Bahkan, saham PGEO menderita penurunan selama 6 hari beruntun atau sejak Senin pekan lalu. Saham PGEO anjlok 14,80% selama sepekan terakhir.

Saham PGEO sempat melesat 127% selama periode 21 Juli 2023 sampai intraday 9 Oktober 2023.

Saham lainnya, saham emiten EBT lainnya, yakni PT Kencana Energi Lestari Tbk (KEEN) yang mengoperasikan Pembangkit Listrik Tenaga Air (PLTA) dan Mini Hidro (PLTM) dan PT Arkora Hydro Tbk (ARKO) yang juga memiliki PLTA ikut melorot usai melompat selama September hingga awal Oktober.

Kabar terbitnya Peraturan Otoritas Jasa Keuangan (OJK) Nomor 14 Tahun 2023 tentang Perdagangan Karbon melalui Bursa Karbon (POJK Bursa Karbon) menjadi pendorong emiten-emiten yang memiliki tingkat emisi karbon yang rendah, tak terkecuali perusahaan EBT macam yang disebutkan di atas setidaknya sejak bulan lalu.

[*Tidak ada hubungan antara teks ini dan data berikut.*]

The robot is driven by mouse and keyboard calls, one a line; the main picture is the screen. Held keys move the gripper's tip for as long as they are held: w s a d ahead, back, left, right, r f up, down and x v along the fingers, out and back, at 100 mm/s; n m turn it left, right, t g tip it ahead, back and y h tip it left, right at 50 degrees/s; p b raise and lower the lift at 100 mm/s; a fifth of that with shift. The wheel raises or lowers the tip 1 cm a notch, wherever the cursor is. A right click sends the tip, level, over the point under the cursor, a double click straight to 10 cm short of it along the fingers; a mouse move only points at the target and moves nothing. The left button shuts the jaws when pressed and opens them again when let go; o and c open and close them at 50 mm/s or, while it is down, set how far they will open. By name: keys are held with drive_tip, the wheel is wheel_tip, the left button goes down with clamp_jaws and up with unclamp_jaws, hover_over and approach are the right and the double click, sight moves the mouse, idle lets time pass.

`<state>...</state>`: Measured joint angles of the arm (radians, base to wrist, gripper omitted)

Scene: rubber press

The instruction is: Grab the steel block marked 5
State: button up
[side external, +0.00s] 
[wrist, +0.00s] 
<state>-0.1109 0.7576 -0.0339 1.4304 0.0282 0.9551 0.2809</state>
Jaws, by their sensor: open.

Ini karena perusahaan dengan emisi karbon rendah bisa menjual kredit karbonnya.

Sebagai informasi, kredit karbon adalah representasi dari hak bagi sebuah perusahaan untuk mengeluarkan sejumlah emisi karbon atau gas rumah kaca lainnya dalam proses industrinya. Satu unit kredit karbon setara dengan penurunan emisi 1ton karbon dioksida (CO2).

Sedangkan, perdagangan karbon adalah jual beli kredit atas pengeluaran karbon dioksida atau gas rumah kaca. Perusahaan yang mampu menekan emisi dapat menjual kredit karbon ke perusahaan yang melampaui batas emisi.

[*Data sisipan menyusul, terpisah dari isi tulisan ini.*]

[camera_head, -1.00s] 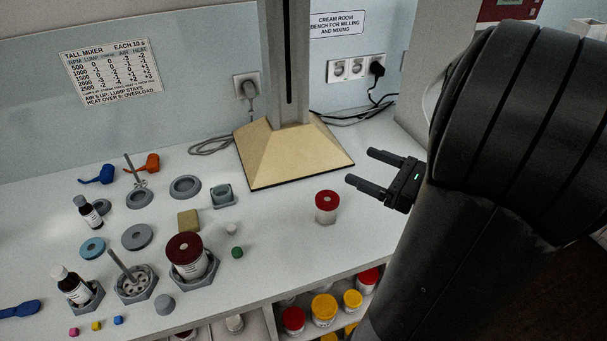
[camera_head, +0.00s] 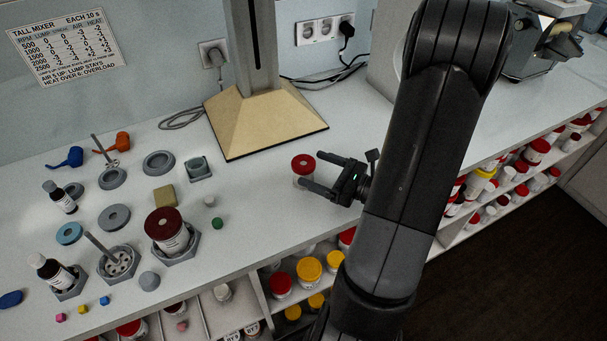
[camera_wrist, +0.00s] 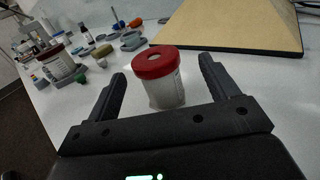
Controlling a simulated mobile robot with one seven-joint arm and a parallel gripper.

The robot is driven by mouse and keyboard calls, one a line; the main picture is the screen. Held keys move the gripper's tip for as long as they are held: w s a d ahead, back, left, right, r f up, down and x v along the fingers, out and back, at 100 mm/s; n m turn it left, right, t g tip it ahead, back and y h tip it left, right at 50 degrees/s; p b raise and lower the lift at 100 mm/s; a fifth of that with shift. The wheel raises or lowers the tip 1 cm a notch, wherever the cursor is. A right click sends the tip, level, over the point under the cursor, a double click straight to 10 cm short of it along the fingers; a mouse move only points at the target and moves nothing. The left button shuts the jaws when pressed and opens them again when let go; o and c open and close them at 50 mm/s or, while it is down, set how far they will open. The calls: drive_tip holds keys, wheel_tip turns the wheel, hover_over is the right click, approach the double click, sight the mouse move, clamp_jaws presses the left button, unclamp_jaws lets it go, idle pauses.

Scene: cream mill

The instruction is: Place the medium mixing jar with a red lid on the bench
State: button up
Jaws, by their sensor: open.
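A small white jar with a red lid (camera_head: 303,168) stands upright on the bench (camera_head: 270,205), just in front of the beige mixer base. In the wrist view this red-lidded jar (camera_wrist: 158,78) stands at and just beyond the fingertips, centred between them. My gripper (camera_head: 318,172) is open, low over the bench, its fingers reaching to the jar's two sides; I cannot tell whether they touch it. A larger jar with a dark red lid (camera_head: 167,231) sits in a grey holder (camera_head: 182,254) at the bench's front; it shows at the left in the wrist view (camera_wrist: 56,63).
The beige mixer base (camera_head: 262,122) stands behind the jar. Dark bottles, grey rings, holders and small coloured cubes crowd the left of the bench. Shelves below hold several red- and yellow-lidded jars (camera_head: 309,269). The bench front right of the large jar is clear.

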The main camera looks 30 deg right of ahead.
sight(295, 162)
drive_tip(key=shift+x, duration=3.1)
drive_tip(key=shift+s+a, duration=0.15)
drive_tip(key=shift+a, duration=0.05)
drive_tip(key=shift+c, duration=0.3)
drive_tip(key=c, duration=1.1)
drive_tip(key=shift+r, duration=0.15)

Indonesia menetapkan target penurunan emisi gas rumah kaca sebesar 29% dengan kemampuan sendiri dan 41% dengan dukungan internasional pada tahun 2030.

Sektor strategis yang menjadi prioritas utama adalah sektor kehutanan, energi dan transportasi yang telah mencakup 97% dari total target penurunan emisi NDC Indonesia.

Patut diketahui, Nationally Determined Contribution (NDC) merupakan komitmen setiap negara terhadap Persetujuan Paris untuk menurunkan emisi karbon di negara masing- masing.

Kembali ke bahasan di atas, POJK Bursa Karbon akan menjadi pedoman dan acuan Perdagangan Karbon melalui Bursa Karbon yang dilaksanakan oleh penyelenggara pasar.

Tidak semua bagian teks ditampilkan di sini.